Saketh Sundar: bougainvillea (“any of a genus (Bougainvillaea) of the four-o'clock family of ornamental tropical American woody vines and shrubs with brilliant purple or red floral bracts”). Bougainvillea is named after the 18th century French explorer, Louis Antoine de Bougainville.
Shruthika Padhy: aiguillette (another word for aglet, which may be defined either as “the plain or ornamental tag covering the ends of a lace or point” or “any of various ornamental studs, cords, or pins worn on clothing”). Both aglet and aiguillette come to English from the French aguille, meaning “needle, pin.”
Sohum Sukhatankar: pendeloque (“a diamond or other gemstone cut in the form of a pear-shaped brilliant with a table”).
Abhijay Kodali: palama (“the webbing on the feet of aquatic birds”). The adjectival form of this word is palamate.
Christopher Serrao: cernuous (“inclining or nodding”). Cernuous is used of plants, and comes from the Latin cernuus (“with the face turned toward the earth”).
Rohan Raja: odylic: (“of or relating to odyl”). Odyl is “a force or natural power formerly held by some to reside in certain individuals and things and to underlie hypnotism and magnetism and some other phenomena.”
Rishik Gandhasri: auslaut (“final sound in a word or syllable; end position of a sound in a word or syllable”). For those who are interested in other positions the initial sound of position of a word or syllable is the anlaut, and those of the medial variety are called inlauts.
'Existential'/'subpoena'
In less inspiring news, the existential had more attention than it usually receives outside of philosophy conferences, after a reporter for The New York Times employed the word in a manner that some found inapt.
The New York Times is under fire over a piece in which it framed a decision over whether to comply with a Congressional subpoena as an “existential question.” In the story, Times White House correspondent Maggie Haberman wrote that former White House communications director Hope Hicks “is facing an existential question: whether to comply with a congressional subpoena in the coming weeks.”
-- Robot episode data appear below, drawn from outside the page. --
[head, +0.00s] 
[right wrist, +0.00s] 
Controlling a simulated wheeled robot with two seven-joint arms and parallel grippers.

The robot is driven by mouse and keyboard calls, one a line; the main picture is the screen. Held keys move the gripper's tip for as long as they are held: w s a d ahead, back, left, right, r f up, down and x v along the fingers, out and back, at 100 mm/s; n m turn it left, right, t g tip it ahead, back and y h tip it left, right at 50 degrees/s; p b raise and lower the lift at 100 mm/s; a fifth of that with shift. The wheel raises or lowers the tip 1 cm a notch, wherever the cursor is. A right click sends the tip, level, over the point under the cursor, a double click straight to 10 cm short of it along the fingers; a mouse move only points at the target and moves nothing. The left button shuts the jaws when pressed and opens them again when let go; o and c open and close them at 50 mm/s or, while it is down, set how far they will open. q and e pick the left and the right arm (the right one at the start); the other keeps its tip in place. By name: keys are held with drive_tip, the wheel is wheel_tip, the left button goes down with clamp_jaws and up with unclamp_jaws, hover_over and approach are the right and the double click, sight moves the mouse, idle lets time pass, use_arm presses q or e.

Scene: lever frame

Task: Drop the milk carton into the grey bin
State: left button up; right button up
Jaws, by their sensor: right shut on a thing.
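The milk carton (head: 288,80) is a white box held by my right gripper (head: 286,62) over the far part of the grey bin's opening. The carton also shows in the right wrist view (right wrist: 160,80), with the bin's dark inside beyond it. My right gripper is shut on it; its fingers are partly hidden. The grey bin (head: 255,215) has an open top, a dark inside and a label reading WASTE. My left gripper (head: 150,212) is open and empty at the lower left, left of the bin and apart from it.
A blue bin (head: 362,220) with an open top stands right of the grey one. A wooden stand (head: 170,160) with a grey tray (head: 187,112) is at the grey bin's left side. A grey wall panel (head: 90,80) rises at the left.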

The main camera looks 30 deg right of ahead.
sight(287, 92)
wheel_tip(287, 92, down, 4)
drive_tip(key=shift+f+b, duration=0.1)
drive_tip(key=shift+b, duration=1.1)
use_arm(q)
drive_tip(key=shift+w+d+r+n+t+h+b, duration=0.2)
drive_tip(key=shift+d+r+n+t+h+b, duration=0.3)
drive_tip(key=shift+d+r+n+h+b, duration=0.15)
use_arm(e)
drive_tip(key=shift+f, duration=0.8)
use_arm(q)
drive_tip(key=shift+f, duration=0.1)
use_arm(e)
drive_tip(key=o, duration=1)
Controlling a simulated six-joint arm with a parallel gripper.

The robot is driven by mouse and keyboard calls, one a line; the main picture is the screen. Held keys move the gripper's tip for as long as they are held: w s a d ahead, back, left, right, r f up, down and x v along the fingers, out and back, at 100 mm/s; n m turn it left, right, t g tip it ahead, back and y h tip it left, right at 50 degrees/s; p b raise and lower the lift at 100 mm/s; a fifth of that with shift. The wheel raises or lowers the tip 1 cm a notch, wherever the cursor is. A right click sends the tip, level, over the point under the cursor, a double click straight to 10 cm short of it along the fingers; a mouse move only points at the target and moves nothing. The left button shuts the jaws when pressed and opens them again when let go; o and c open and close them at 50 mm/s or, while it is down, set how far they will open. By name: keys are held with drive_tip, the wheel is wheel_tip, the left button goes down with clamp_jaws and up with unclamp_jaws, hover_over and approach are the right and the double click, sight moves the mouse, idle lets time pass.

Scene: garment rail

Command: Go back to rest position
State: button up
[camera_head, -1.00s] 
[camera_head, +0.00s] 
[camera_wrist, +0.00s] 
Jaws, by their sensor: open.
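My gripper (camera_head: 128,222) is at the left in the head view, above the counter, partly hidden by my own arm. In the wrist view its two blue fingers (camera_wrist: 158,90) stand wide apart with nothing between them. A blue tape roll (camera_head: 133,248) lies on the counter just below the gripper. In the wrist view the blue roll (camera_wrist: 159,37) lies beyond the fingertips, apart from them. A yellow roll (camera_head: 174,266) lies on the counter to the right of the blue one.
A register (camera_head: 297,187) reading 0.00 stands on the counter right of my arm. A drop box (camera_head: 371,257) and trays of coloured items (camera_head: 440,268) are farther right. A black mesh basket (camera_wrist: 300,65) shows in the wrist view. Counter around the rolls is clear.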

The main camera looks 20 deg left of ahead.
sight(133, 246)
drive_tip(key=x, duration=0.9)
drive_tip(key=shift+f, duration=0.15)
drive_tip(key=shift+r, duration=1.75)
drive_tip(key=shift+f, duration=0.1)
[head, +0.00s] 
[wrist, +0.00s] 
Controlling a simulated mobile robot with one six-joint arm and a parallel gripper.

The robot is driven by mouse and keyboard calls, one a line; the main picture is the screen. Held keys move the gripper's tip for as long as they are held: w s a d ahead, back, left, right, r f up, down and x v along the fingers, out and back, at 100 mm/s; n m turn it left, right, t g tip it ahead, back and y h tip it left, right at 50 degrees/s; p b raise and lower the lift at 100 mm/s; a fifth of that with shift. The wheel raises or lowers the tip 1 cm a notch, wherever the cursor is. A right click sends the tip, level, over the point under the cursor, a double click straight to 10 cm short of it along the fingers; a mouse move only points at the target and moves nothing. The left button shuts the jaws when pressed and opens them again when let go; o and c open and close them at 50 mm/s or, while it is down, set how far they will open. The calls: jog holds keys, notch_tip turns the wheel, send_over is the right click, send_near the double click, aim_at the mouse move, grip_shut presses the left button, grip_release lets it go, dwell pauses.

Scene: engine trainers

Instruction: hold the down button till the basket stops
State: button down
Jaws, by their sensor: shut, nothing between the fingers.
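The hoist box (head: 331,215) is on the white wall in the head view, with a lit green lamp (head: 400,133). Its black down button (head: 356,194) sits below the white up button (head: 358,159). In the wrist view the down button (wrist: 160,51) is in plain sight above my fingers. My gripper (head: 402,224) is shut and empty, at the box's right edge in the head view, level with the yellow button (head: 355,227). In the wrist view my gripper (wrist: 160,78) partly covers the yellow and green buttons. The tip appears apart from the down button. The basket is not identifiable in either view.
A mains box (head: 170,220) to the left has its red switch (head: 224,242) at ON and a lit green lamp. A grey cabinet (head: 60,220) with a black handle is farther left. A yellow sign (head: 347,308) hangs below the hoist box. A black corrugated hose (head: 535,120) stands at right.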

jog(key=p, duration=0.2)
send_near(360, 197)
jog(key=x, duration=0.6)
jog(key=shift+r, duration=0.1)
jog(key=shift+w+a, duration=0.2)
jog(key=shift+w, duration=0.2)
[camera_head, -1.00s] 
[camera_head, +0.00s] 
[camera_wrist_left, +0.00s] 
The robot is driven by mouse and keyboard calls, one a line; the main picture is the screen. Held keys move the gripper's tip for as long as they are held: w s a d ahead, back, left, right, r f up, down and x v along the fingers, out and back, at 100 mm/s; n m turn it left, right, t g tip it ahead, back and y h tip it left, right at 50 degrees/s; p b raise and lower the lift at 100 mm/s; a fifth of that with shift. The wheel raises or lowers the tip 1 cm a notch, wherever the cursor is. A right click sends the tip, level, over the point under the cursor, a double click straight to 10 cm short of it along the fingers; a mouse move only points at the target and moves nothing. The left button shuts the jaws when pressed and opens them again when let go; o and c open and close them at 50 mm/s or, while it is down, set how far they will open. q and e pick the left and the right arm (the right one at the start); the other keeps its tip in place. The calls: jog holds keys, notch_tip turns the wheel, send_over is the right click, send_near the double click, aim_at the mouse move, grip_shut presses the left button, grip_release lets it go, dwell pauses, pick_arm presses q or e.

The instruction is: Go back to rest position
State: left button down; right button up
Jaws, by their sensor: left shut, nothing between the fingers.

— Joe DePaolo, Mediaite, 27 May 2019
Existential has a small variety of possible meanings, including “of, relating to, or affirming existence,” “grounded in existence or the experience of existence,” and “of or relating to existentialism or existentialists.” Existentialism, for those who were asleep in class that one day in college, is “a chiefly 20th century philosophical movement embracing diverse doctrines but centering on analysis of individual existence in an unfathomable universe and the plight of the individual who must assume ultimate responsibility for acts of free will without any certain knowledge of what is right or wrong or good or bad.”
Hicks is not the only public figure dealing with a subpoena, of either the existential or the phenomenological variety; the campaign records of Andrew Gillum (from his 2018 run for governor of Florida) have likewise been subpoenaed.
Andrew Gillum is a focal point of a recently issued federal grand jury subpoena that demands information on the former Democratic candidate for governor, his campaign, his political committee, a wealthy donor, a charity he worked for and a former employer.
— Steve Contorno, Tampa Bay Times, 30 May 2019
We define subpoena as a noun (“a writ commanding a person designated in it to appear in court under a penalty for failure”) and as a verb (“to serve or summon with a writ of subpoena”). When conjugating the verb the final a is retained (subpoenaed, subpoenaing).
'Freedom'
Freedom, a noun which is occasionally shoehorned into functioning as an adjective, was once again forced to modify another noun in a manner that it probably wasn't that excited about.
According to the Department of Energy, the next critical export from the United States is made from “molecules of U.S. Freedom.” You may wonder, what are these molecules?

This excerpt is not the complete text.